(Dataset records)
═══

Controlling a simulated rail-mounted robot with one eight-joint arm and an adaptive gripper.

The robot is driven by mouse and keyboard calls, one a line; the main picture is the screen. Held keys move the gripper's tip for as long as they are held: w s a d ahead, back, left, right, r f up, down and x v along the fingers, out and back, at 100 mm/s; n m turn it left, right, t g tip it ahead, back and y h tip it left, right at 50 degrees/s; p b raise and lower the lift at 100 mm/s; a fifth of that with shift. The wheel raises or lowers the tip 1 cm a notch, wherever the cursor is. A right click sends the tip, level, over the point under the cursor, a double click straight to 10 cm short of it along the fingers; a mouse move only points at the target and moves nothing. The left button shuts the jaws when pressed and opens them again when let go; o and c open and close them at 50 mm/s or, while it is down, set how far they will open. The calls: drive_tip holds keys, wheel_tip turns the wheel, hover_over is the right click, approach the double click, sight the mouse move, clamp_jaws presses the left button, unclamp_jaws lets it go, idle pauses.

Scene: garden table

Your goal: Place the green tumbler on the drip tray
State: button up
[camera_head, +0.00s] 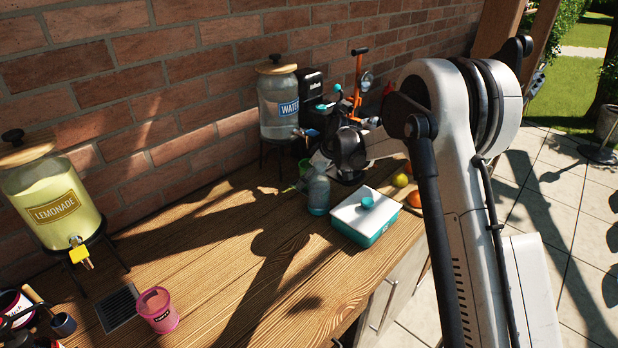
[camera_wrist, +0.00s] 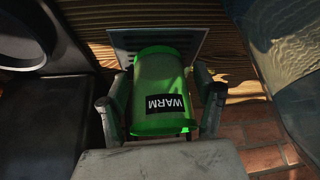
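The green tumbler (camera_wrist: 160,78), labelled WARM, fills the middle of the wrist view between the two fingers of my gripper (camera_wrist: 164,90). The fingers lie against its sides and appear shut on it. In the head view only a sliver of green (camera_head: 304,168) shows beside the water dispenser, mostly hidden. A dark slatted drip tray (camera_wrist: 122,40) shows behind the tumbler in the wrist view. Whether the tumbler touches it I cannot tell. Another slatted tray (camera_head: 117,308) lies below the lemonade dispenser.
The water dispenser (camera_head: 278,105) stands by the wall, and the lemonade dispenser (camera_head: 52,205) stands at left. A clear bluish bottle (camera_head: 318,192) and a teal-and-white box (camera_head: 362,217) are near my gripper. A pink tumbler (camera_head: 158,312) stands at front left. The middle tabletop is clear.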

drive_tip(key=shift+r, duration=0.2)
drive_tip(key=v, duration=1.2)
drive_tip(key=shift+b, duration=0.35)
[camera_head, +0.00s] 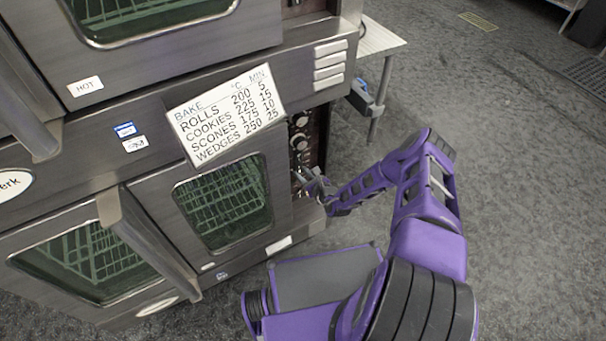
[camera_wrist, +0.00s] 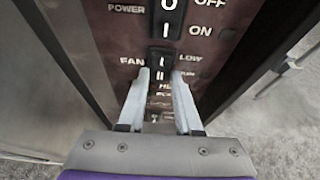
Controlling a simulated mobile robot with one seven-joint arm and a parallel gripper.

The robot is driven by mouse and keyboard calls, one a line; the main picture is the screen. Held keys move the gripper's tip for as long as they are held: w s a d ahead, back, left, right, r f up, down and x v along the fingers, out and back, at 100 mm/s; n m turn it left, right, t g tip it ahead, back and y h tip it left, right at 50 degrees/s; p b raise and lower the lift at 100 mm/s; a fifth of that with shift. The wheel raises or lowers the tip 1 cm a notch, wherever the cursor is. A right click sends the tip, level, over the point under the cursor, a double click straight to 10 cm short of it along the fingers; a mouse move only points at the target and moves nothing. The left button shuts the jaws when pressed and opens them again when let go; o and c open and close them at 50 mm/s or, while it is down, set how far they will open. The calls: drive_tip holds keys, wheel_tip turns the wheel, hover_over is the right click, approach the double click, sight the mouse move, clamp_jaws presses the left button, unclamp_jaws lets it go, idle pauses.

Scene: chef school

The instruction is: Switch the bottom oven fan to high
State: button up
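The bottom oven (camera_head: 285,205) has glass doors and a dark control panel (camera_head: 312,135) at its right end. In the wrist view, the panel's black fan switch (camera_wrist: 161,58) sits between the labels FAN and LOW. A second label below LOW is partly hidden by my finger. My gripper (camera_wrist: 162,75) is at the panel, its two pale fingers apart, with their tips on either side of the fan switch's lower part. I cannot tell whether they touch it. My gripper also shows in the head view (camera_head: 312,183), low beside the panel.
The black power switch (camera_wrist: 168,18), labelled OFF and ON, is just above the fan switch. Round knobs (camera_head: 299,130) are higher on the panel.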

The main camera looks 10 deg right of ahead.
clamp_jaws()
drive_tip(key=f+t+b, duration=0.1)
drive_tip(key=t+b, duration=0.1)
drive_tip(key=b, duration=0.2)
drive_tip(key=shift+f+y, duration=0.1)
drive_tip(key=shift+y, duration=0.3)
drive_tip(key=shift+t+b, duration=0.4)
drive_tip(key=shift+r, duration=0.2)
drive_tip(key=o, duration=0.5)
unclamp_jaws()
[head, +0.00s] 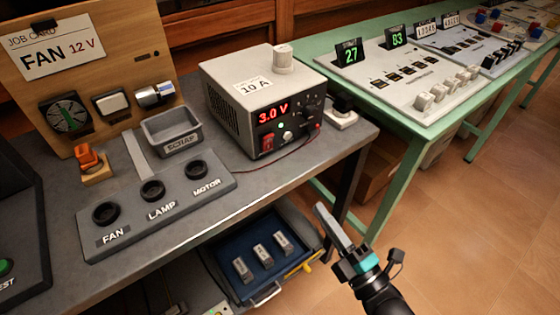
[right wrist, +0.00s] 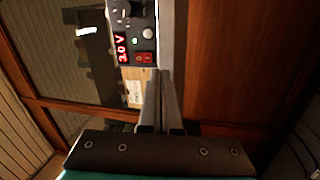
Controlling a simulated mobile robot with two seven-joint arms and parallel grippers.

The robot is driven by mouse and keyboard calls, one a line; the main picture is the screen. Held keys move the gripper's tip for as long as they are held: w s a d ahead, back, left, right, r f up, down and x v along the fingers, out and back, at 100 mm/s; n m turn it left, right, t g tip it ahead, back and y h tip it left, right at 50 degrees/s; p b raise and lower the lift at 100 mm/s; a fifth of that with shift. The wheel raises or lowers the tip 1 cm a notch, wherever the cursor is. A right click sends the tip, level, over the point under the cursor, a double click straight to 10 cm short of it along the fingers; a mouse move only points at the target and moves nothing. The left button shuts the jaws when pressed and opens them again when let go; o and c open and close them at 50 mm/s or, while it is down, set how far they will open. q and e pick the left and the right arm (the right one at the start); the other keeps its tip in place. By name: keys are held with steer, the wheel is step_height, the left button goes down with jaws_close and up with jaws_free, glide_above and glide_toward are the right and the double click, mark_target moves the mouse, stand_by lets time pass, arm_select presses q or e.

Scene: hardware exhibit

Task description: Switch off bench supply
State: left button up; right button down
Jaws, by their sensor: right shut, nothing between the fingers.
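The bench supply (head: 226,95) is a light grey box with a dark front panel on the grey bench. Its red display reads 3.0 V, and a small green light glows below it. The red rocker switch (head: 267,144) is at the panel's lower left; it also shows in the right wrist view (right wrist: 145,58). I cannot tell its tilt. My right gripper (head: 320,208) is shut and empty, in front of the bench, lower in the picture and right of the switch, apart from the supply. My left gripper is not in view.
A panel with FAN, LAMP and MOTOR sockets (head: 152,210) and a scrap tray (head: 172,130) are left of the supply. A thin lead curves by the supply's front. An open blue drawer (head: 297,265) holds metal blocks below.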

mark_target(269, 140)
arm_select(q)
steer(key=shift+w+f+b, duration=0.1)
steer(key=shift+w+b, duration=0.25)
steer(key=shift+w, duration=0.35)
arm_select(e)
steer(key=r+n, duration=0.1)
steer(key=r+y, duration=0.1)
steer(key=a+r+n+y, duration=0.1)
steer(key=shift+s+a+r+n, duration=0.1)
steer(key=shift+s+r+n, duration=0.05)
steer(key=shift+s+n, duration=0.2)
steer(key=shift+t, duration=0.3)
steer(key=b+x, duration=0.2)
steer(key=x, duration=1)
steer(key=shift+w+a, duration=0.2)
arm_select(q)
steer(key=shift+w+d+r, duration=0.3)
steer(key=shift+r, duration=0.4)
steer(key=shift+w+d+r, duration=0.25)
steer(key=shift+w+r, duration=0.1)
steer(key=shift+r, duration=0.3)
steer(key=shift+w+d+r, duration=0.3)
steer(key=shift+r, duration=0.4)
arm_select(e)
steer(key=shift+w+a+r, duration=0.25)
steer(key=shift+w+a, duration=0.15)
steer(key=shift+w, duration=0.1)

═══

#### [OBJECTIVE]
List each line in the listing that contains the string "Scene".

#### [TASK ANSWER]
Scene: garden table
Scene: chef school
Scene: hardware exhibit

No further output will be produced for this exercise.